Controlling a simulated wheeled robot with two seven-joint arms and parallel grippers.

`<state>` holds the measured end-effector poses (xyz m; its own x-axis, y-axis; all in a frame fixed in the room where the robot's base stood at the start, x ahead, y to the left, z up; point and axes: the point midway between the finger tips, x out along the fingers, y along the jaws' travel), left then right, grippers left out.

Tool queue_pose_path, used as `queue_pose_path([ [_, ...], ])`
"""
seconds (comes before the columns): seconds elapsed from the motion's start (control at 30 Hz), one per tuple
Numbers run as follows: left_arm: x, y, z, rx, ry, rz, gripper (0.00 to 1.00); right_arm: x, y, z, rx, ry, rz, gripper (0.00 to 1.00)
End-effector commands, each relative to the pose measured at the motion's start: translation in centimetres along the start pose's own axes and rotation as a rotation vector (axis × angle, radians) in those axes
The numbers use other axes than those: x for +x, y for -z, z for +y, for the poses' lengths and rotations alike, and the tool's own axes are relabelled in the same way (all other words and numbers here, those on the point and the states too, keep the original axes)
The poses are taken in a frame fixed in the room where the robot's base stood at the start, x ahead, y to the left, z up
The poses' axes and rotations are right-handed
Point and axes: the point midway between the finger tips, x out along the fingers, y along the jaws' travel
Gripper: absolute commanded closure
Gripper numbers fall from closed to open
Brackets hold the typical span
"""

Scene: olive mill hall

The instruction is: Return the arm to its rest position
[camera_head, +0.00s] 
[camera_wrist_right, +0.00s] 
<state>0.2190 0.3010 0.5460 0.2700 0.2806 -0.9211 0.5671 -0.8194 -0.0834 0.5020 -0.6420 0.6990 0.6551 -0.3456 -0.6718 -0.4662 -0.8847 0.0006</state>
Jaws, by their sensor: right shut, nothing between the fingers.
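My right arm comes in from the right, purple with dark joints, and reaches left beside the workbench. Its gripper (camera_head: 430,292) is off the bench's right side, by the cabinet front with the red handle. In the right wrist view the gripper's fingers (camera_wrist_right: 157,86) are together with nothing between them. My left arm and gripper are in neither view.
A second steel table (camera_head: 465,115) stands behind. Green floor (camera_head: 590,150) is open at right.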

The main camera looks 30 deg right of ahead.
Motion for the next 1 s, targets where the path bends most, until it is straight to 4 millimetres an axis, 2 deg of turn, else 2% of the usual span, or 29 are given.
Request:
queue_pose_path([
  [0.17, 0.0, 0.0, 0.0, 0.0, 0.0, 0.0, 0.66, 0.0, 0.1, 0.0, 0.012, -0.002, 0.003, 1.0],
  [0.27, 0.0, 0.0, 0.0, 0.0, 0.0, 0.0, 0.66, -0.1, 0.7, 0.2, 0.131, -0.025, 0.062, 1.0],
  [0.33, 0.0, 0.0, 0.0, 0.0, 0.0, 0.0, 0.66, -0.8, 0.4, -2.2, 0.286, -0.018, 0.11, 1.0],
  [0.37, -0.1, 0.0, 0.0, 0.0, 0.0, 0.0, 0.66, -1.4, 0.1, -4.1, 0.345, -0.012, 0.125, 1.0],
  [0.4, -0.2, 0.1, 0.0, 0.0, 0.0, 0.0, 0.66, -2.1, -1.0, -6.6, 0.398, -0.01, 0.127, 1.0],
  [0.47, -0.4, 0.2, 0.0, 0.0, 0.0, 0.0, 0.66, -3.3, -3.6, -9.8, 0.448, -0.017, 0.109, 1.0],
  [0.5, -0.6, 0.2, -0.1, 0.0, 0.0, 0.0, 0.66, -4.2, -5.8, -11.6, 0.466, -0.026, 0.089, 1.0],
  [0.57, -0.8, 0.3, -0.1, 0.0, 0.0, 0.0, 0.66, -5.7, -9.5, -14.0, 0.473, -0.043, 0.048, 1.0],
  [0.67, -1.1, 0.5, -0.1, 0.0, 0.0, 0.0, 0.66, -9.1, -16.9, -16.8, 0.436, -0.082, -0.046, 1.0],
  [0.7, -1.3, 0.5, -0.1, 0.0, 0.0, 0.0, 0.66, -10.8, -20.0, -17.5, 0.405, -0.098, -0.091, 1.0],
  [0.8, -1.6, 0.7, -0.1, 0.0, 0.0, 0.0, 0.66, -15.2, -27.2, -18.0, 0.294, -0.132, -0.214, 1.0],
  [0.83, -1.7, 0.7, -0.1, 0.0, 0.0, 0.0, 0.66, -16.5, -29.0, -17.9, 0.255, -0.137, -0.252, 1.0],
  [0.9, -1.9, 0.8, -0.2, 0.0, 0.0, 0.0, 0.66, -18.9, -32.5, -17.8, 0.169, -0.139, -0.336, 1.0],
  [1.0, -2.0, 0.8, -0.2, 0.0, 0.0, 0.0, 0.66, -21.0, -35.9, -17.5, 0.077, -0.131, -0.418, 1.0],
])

Task directions — Exactly how many lines contain "those"? State the number and nothing else.

Solution to this problem — 2